Our Verdict
Simple and beautiful to look at, Bulwark: Falconeer Chronicles is a pleasant distraction but lacks the depth in its combat and economy to stay interesting for very long.
Any time I fire up a city builder, I’m always most excited about watching something organic play out. I love watching a community bloom from nothing, how it pops up from the bare earth and starts to sprawl outwards. Bulwark: Falconeer Chronicles is built on this idea, and while it lacks much mechanical depth and can feel clunky to play at times, it’s a relaxing and satisfying journey across the wind-swept Ursee.
If you’re looking for a city building game with Cities: Skylines or Frostpunk level of complexity, then Bulwark is probably not the game for you. This is a delightfully simple experience that takes more cues from Oskar Stålberg’s Townscaper than any of the children of SimCity. In Bulwark, you’ll drop outposts onto rocky promontories poking up out of the ocean waves, connect them with rickety gantries, and set out in your airship to look for resources that can be shipped back to the main settlement.
Bulwark is split in half, roughly between fiddling with settlements and watching them grow, and managing an expanding shipping network, which is periodically raided by pirates and rival factions. Neither of these activities is ever massively demanding, and so I’ve kicked back and relaxed while listening to a podcast or Sigur Rós track that matches Bulwark’s lonely, cloud-covered seas and stunning sunsets.

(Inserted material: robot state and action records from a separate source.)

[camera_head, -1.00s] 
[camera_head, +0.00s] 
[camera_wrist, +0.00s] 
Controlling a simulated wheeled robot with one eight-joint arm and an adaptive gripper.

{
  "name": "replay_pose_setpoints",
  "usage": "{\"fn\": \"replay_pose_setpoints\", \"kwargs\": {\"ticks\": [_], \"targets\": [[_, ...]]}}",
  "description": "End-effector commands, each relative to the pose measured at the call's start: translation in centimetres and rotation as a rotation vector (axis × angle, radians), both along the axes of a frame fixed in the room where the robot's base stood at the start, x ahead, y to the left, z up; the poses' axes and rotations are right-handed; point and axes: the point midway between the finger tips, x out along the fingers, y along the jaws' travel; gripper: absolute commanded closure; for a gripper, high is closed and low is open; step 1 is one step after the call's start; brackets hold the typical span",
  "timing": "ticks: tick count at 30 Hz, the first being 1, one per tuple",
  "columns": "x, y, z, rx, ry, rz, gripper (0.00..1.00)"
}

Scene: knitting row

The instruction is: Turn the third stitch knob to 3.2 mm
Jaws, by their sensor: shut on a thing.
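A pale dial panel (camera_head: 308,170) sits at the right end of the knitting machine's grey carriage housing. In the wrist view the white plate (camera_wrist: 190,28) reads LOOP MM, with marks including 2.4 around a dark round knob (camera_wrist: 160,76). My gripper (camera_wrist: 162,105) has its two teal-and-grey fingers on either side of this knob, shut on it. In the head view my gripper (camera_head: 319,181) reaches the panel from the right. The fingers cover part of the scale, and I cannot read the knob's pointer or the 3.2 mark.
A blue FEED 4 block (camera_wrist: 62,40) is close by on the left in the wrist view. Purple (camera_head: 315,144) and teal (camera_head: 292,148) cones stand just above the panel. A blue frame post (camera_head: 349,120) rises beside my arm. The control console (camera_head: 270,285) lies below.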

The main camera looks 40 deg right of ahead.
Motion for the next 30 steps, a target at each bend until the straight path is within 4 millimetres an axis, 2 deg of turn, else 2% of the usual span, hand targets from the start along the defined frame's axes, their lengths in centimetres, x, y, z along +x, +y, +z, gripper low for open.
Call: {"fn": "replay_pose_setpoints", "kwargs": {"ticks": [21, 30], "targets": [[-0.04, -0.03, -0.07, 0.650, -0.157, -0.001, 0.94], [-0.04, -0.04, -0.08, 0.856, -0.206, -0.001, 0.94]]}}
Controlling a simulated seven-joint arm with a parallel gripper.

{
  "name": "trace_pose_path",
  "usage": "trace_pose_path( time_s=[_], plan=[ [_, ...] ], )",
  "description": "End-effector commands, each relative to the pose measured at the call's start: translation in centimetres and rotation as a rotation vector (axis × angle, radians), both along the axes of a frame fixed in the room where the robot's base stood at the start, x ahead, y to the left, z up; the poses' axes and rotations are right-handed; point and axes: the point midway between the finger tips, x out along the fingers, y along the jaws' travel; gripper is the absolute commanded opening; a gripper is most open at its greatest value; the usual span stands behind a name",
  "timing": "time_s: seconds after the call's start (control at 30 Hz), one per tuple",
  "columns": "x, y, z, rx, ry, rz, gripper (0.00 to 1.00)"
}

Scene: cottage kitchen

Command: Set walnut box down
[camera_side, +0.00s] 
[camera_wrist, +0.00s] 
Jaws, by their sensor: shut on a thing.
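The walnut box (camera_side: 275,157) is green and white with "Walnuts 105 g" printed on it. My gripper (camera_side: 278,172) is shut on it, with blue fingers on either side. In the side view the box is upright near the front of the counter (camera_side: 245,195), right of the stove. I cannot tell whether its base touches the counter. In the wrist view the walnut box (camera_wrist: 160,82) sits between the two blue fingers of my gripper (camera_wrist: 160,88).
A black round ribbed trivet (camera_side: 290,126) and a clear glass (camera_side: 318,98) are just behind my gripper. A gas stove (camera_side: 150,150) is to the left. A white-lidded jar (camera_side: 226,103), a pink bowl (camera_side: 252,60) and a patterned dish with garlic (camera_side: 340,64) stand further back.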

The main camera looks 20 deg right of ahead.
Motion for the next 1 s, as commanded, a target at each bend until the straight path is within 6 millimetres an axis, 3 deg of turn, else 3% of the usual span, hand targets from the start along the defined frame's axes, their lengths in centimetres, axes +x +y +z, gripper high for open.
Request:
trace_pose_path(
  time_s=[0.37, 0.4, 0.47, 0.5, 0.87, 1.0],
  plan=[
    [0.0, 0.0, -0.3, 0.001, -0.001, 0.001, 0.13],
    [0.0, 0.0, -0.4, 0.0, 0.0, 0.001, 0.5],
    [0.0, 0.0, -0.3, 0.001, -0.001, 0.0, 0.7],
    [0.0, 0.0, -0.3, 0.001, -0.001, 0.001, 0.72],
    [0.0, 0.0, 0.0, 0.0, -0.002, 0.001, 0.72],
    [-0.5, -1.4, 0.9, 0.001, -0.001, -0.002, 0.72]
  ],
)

The building system is really the neatest bit. I’d start from an outpost and stretch outward with my cursor, looking for a potential place to build a new tower. These act as nodes in a settlement’s resource network, and they begin as flimsy structures made from wood. Every time I built a new tower, I’d also be building a catwalk that led from my starting point to the new structure. These could be straightforward sets of pathways and staircases, but they also might have to traverse drastic changes in altitude, and watching how my little workers decided to set up wild scaffolding to hold everything up in these cases was always a delight.
There’s not really any flat ground in Bulwark, and so citizens build their homes along these raised pathways and into the rocks around towers: little wooden shanties at first, barely hanging like barnacles onto whatever patch of support structure they have. As I gained access to more stone and iron resources I upgraded my towers and outposts, and the rickety wooden platforms could be replaced with graceful stone bridgework, carved stairways, and tunnels.
Bulwark includes three campaign scenarios, each of which can take a few hours to complete, plus a free build mode in which you can go to town creating the wildest cliffside castle city your CPU can handle. The free build mode in particular has lulled me into an almost meditative state, happily whiling the hours away while I upgrade my towers and watch as the new foundations and balconies emerge and alter their silhouettes.
It’s just a shame that there’s not much more to it than I’ve described. There are four factions in Bulwark’s campaign, and it’s theoretically important to keep an eye on which of these are getting the strongest in your settlement – it has an impact on how well you’re received when you find AI-controlled outposts, for example. There’s no penalty for tearing things down and trying something else though, so any factional issues can be solved in short order. I mentioned combat before, and there’s not much to add there either – I’d pilot my airship to wherever a battle was happening, and then just watch while everyone shot down enemy falconeers for a while, until finally I’d get a nice little victory screen.
My biggest complaint is that the control scheme can be extremely clunky and frustrating in the hand. The cursor moves relative to whatever object is currently selected, whether that’s the airship or a structure, and to move around the map, you have to select another point to build on or another existing object. Terrain can be extremely steep, and it can be difficult to tell what exactly I’m pointing at while trying to move around my islands, or to simply line up with an adjacent tower to upgrade the path to stone. I found this was an issue with both the controller and mouse and keyboard control schemes, although I generally found mouse and keyboard to be faster.
Apart from that, though, there’s not a lot here. The central mechanic of watching ramshackle platforms and soaring stone bridges appear between towers is lovely, but the combat and managing a trade network are quite shallow. It’s not a strategy game with hidden depths to discover beyond the first couple of hours.
Still, considering Bulwark is the work of a single developer, it’s an impressive achievement. Despite the ungainly control scheme and simple economics, I’ve enjoyed my time with it, whether I’ve been building gangplanks and towers around craggy volcanic formations or soaring serenely above the waves in my zeppelin, searching for whatever’s beyond the next cloudbank.